* Information provided:
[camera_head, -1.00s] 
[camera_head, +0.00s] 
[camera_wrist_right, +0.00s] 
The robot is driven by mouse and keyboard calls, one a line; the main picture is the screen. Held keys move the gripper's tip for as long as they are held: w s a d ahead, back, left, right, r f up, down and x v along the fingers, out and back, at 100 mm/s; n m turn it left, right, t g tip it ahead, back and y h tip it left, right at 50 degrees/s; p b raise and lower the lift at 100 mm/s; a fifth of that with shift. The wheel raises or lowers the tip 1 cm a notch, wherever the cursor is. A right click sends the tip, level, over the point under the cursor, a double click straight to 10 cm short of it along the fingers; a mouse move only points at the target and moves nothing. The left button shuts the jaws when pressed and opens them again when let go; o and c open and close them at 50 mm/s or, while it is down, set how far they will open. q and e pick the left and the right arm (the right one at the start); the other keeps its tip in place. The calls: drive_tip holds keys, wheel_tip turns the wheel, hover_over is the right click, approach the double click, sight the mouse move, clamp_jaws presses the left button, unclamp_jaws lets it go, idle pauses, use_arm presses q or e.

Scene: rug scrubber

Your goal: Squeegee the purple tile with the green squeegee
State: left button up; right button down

* Task to carry out: Output the listing above word for word.

* Reply to the task:
[camera_head, -1.00s] 
[camera_head, +0.00s] 
[camera_wrist_right, +0.00s] 
The robot is driven by mouse and keyboard calls, one a line; the main picture is the screen. Held keys move the gripper's tip for as long as they are held: w s a d ahead, back, left, right, r f up, down and x v along the fingers, out and back, at 100 mm/s; n m turn it left, right, t g tip it ahead, back and y h tip it left, right at 50 degrees/s; p b raise and lower the lift at 100 mm/s; a fifth of that with shift. The wheel raises or lowers the tip 1 cm a notch, wherever the cursor is. A right click sends the tip, level, over the point under the cursor, a double click straight to 10 cm short of it along the fingers; a mouse move only points at the target and moves nothing. The left button shuts the jaws when pressed and opens them again when let go; o and c open and close them at 50 mm/s or, while it is down, set how far they will open. q and e pick the left and the right arm (the right one at the start); the other keeps its tip in place. The calls: drive_tip holds keys, wheel_tip turns the wheel, hover_over is the right click, approach the double click, sight the mouse move, clamp_jaws presses the left button, unclamp_jaws lets it go, idle pauses, use_arm presses q or e.

Scene: rug scrubber

Your goal: Squeegee the purple tile with the green squeegee
State: left button up; right button down

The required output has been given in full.